Tuesday, February 06, 2007

Economic free fall in Zimbabwe - International Herald Tribune

Where good news may actually mean things getting worse

Humans are cognitively remarkably efficient machines i.e. we perform a lot of activities, even ones purporting to require loads of attention and concentration is actually very little of it. Devotion to details simply means that everything else is ignored.

As a result, given the really limited capacity that we have to be pay to pay attention to any number of issues at any one point in time (or sequence of time), Zimbabwe has fallen by the way side simply because of Worse Things Happening (TM) read Sudan, Rwanda, Ethopia - Somalia and of course everyone's favourite official stupidest war Ethopia-Eritrea (I probably shouldn't be too hard on the Ethopians because they did clean up the Somali Islamist situation. They seriously get no respect despite the fact they could kick most of their neighbours in a war).

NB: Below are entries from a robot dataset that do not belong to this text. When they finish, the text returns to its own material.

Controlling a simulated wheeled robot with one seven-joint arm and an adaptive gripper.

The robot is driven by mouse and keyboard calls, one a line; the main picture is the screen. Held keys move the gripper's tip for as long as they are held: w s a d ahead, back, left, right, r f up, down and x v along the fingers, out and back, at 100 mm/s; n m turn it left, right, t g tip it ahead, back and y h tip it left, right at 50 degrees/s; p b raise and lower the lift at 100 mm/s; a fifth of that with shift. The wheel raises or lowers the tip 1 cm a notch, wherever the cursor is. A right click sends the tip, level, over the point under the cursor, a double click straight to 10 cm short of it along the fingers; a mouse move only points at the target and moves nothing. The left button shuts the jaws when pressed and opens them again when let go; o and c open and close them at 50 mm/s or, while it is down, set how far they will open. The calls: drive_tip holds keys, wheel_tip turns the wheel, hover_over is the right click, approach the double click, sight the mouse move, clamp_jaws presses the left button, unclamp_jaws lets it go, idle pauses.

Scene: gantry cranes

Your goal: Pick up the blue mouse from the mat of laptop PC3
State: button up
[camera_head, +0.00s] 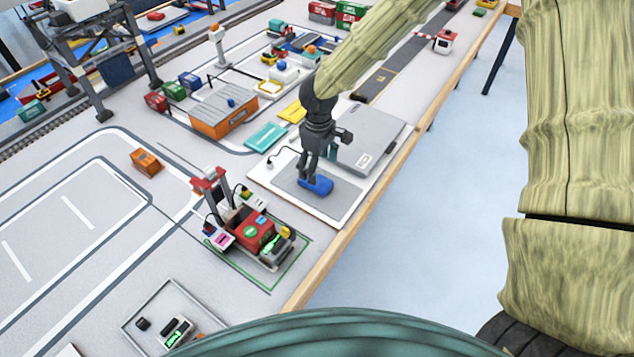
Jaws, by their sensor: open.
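The blue mouse (318,187) lies on the grey mat (335,208) beside the closed grey laptop (372,138), near the table's right edge. My gripper (309,178) points down at the mouse from above, with its fingertips at the mouse's left and far side. The gripper is open. Whether the fingers touch the mouse, and where the far finger sits, I cannot tell. A black cable runs from near the mat to the left.
A red reach-stacker model (255,235) stands left of the mat. An orange container (223,115) and teal and yellow booklets (266,137) lie behind. The wooden table edge (330,262) runs close on the right.

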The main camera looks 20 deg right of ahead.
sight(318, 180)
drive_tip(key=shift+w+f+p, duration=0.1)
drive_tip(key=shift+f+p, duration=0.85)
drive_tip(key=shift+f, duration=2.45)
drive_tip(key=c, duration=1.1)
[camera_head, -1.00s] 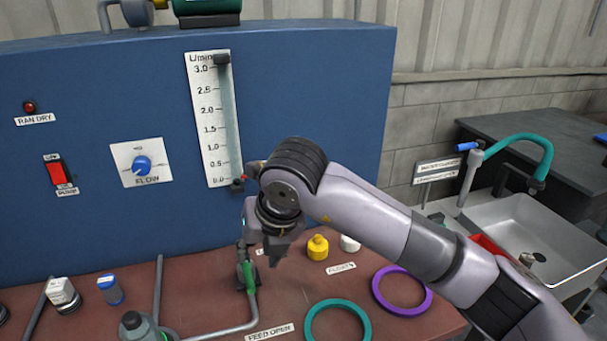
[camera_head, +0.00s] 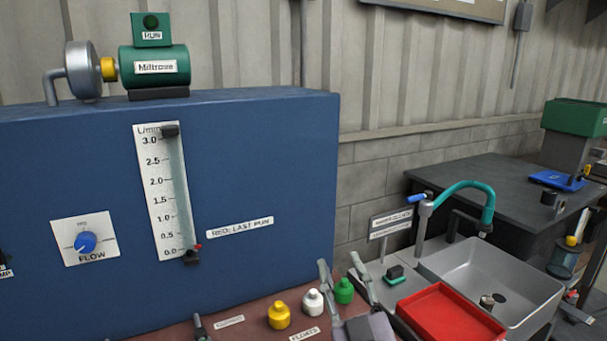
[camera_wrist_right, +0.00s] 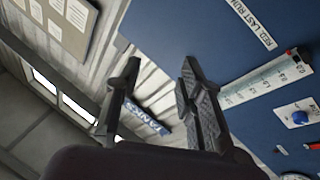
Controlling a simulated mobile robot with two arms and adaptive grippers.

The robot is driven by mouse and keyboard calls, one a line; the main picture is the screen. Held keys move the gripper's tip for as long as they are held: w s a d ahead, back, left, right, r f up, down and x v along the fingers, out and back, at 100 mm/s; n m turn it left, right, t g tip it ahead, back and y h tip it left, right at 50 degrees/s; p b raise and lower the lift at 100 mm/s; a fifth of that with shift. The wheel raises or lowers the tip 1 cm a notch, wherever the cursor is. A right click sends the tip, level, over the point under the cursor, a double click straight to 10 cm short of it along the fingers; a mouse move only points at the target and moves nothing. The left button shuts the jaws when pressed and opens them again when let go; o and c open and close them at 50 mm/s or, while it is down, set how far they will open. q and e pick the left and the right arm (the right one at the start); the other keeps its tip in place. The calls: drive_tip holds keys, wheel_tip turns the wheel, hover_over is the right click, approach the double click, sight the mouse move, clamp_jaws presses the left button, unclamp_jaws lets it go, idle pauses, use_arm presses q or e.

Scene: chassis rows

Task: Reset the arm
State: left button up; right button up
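My right gripper (camera_head: 341,262) shows at the bottom of the head view, right of the blue panel's lower right corner. Its two grey fingers point up and stand apart with nothing held between them. In the right wrist view the same gripper (camera_wrist_right: 160,68) is open and empty, with the wall and part of the blue panel (camera_wrist_right: 180,25) beyond it. Most of the right arm is below the picture edge. My left arm and gripper do not show in either view.
A yellow (camera_head: 279,316), a white (camera_head: 313,302) and a green bottle (camera_head: 344,290) stand on the bench by the right gripper. The flow gauge (camera_head: 161,193) and flow knob (camera_head: 86,242) are to the left. A red tray (camera_head: 452,318) and the sink (camera_head: 500,270) lie right.

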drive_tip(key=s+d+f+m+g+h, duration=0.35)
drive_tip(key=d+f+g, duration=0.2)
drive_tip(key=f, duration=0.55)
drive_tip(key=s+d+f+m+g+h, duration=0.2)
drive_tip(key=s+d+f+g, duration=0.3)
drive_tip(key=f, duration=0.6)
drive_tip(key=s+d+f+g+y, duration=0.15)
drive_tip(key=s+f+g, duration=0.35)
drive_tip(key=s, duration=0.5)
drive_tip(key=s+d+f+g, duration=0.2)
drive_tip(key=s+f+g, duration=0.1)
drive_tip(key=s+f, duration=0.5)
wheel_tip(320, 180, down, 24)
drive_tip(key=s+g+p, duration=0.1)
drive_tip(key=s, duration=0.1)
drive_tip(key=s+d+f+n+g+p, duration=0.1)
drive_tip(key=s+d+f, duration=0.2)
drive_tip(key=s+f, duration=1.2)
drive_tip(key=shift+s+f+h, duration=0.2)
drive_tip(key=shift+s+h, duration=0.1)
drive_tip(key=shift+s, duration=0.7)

So one might well wonder, given decades of political oppression, an entirely screwed up land redistribution policy resulting in a collapse of the agricultural industry and turning a net exporter into a net importer, using starvation and beatings as a political weapon and a economy in the doldrums, how could it get worse?

Well, we now know that the economy is in a free-fall. The sort of hyper-inflation that caused the collapse of the Weimar Republic, except in this case, an brutal autocratic regime is already in power and made a mess of things.

Wonderful.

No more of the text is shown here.